Beneath this sentence is a listing. Return its lines from the one containing "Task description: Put" through the last, exactly, and omit the pictures.

##### DATA EXTRACT #####

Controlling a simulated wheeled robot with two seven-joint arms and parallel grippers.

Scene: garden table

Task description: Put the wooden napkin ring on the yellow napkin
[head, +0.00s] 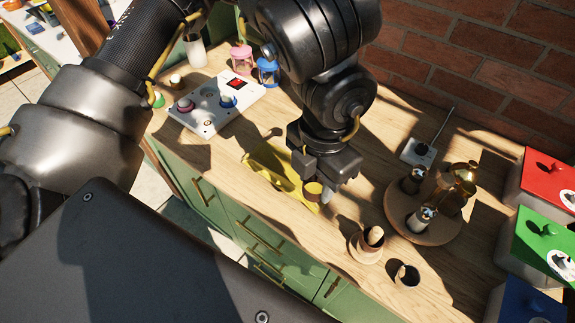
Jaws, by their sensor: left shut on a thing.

#####

*RESULT OF THIS TASK*
Task description: Put the wooden napkin ring on the yellow napkin
[head, +0.00s] 
Jaws, by their sensor: left shut on a thing.

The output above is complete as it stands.